WRITTEN REQUEST. Each line of the material below should be reproduced exactly.

Dataset records:

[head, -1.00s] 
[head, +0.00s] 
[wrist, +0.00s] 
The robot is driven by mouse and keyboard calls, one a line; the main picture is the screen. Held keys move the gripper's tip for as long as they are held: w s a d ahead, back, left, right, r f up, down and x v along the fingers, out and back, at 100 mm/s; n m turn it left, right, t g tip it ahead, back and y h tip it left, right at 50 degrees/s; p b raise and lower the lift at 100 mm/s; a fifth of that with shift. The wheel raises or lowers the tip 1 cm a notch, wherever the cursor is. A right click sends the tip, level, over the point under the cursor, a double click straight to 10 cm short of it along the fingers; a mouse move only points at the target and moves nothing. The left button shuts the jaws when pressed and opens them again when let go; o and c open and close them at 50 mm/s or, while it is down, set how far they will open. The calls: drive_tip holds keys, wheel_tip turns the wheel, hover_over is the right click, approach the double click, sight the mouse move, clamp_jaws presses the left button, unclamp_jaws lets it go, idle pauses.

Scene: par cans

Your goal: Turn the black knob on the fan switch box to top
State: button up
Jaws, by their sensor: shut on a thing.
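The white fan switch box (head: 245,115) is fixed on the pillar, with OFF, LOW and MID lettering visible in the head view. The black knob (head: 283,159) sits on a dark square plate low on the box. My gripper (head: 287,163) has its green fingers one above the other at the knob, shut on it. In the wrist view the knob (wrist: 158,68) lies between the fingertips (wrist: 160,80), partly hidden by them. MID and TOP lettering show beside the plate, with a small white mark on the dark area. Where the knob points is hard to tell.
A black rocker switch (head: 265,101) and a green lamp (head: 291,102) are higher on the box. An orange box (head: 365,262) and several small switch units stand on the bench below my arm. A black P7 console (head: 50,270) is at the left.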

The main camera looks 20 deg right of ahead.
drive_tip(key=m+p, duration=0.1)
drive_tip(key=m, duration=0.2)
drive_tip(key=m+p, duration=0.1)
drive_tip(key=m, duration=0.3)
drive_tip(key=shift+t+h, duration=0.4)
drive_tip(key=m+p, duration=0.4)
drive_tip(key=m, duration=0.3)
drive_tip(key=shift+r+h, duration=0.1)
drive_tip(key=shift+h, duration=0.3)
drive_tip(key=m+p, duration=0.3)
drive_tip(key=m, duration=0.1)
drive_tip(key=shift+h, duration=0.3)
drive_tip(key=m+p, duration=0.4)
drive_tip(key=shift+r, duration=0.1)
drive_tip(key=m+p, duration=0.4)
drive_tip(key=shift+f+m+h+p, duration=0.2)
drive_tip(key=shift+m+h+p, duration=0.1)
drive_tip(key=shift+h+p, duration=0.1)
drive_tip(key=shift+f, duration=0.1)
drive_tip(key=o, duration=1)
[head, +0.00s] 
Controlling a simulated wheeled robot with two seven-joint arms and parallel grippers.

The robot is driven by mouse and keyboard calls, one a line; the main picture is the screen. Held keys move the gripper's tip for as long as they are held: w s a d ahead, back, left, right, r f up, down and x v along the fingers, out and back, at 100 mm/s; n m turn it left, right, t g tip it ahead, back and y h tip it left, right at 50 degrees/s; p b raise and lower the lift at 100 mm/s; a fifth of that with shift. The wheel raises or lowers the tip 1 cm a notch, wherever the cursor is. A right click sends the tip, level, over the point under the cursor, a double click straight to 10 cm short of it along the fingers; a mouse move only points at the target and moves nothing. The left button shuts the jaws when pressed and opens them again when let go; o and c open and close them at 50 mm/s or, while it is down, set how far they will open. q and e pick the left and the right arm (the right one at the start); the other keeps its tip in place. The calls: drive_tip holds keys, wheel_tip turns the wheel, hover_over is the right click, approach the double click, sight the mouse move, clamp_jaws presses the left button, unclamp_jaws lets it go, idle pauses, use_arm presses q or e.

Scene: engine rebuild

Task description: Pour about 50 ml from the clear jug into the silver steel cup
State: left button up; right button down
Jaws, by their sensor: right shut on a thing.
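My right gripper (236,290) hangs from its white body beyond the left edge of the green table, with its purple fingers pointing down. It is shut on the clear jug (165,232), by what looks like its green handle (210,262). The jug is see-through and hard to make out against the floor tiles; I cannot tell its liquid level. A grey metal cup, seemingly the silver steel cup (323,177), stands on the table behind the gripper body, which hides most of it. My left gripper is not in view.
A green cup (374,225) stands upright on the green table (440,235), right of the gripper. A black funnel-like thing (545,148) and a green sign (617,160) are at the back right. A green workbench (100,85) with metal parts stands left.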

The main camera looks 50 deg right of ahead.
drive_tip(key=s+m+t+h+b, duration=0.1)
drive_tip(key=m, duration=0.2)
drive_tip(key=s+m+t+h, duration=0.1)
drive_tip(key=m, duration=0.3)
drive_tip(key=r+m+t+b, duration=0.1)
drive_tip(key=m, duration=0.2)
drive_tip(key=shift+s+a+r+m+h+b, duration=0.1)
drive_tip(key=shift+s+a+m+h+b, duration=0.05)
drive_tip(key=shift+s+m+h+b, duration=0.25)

FINAL RESULT.
[head, -1.00s] 
[head, +0.00s] 
[wrist, +0.00s] 
The robot is driven by mouse and keyboard calls, one a line; the main picture is the screen. Held keys move the gripper's tip for as long as they are held: w s a d ahead, back, left, right, r f up, down and x v along the fingers, out and back, at 100 mm/s; n m turn it left, right, t g tip it ahead, back and y h tip it left, right at 50 degrees/s; p b raise and lower the lift at 100 mm/s; a fifth of that with shift. The wheel raises or lowers the tip 1 cm a notch, wherever the cursor is. A right click sends the tip, level, over the point under the cursor, a double click straight to 10 cm short of it along the fingers; a mouse move only points at the target and moves nothing. The left button shuts the jaws when pressed and opens them again when let go; o and c open and close them at 50 mm/s or, while it is down, set how far they will open. The calls: drive_tip holds keys, wheel_tip turns the wheel, hover_over is the right click, approach the double click, sight the mouse move, clamp_jaws presses the left button, unclamp_jaws lets it go, idle pauses.

Scene: par cans

Your goal: Turn the black knob on the fan switch box to top
State: button up
Jaws, by their sensor: shut on a thing.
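The white fan switch box (head: 245,115) is fixed on the pillar, with OFF, LOW and MID lettering visible in the head view. The black knob (head: 283,159) sits on a dark square plate low on the box. My gripper (head: 287,163) has its green fingers one above the other at the knob, shut on it. In the wrist view the knob (wrist: 158,68) lies between the fingertips (wrist: 160,80), partly hidden by them. MID and TOP lettering show beside the plate, with a small white mark on the dark area. Where the knob points is hard to tell.
A black rocker switch (head: 265,101) and a green lamp (head: 291,102) are higher on the box. An orange box (head: 365,262) and several small switch units stand on the bench below my arm. A black P7 console (head: 50,270) is at the left.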

The main camera looks 20 deg right of ahead.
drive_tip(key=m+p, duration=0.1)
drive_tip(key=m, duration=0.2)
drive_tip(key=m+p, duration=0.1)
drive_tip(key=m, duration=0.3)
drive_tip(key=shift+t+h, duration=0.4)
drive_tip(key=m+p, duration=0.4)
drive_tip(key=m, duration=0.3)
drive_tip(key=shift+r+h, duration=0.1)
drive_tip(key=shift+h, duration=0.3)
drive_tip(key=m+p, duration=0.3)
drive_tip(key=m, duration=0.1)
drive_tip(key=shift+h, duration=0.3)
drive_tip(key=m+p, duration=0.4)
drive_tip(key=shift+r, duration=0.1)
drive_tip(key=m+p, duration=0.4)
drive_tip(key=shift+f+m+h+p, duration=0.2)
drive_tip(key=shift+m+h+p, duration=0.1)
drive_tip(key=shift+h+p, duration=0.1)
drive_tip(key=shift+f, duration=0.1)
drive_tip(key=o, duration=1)
[head, +0.00s] 
Controlling a simulated wheeled robot with two seven-joint arms and parallel grippers.

The robot is driven by mouse and keyboard calls, one a line; the main picture is the screen. Held keys move the gripper's tip for as long as they are held: w s a d ahead, back, left, right, r f up, down and x v along the fingers, out and back, at 100 mm/s; n m turn it left, right, t g tip it ahead, back and y h tip it left, right at 50 degrees/s; p b raise and lower the lift at 100 mm/s; a fifth of that with shift. The wheel raises or lowers the tip 1 cm a notch, wherever the cursor is. A right click sends the tip, level, over the point under the cursor, a double click straight to 10 cm short of it along the fingers; a mouse move only points at the target and moves nothing. The left button shuts the jaws when pressed and opens them again when let go; o and c open and close them at 50 mm/s or, while it is down, set how far they will open. q and e pick the left and the right arm (the right one at the start); the other keeps its tip in place. The calls: drive_tip holds keys, wheel_tip turns the wheel, hover_over is the right click, approach the double click, sight the mouse move, clamp_jaws presses the left button, unclamp_jaws lets it go, idle pauses, use_arm presses q or e.

Scene: engine rebuild

Task description: Pour about 50 ml from the clear jug into the silver steel cup
State: left button up; right button down
Jaws, by their sensor: right shut on a thing.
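My right gripper (236,290) hangs from its white body beyond the left edge of the green table, with its purple fingers pointing down. It is shut on the clear jug (165,232), by what looks like its green handle (210,262). The jug is see-through and hard to make out against the floor tiles; I cannot tell its liquid level. A grey metal cup, seemingly the silver steel cup (323,177), stands on the table behind the gripper body, which hides most of it. My left gripper is not in view.
A green cup (374,225) stands upright on the green table (440,235), right of the gripper. A black funnel-like thing (545,148) and a green sign (617,160) are at the back right. A green workbench (100,85) with metal parts stands left.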

The main camera looks 50 deg right of ahead.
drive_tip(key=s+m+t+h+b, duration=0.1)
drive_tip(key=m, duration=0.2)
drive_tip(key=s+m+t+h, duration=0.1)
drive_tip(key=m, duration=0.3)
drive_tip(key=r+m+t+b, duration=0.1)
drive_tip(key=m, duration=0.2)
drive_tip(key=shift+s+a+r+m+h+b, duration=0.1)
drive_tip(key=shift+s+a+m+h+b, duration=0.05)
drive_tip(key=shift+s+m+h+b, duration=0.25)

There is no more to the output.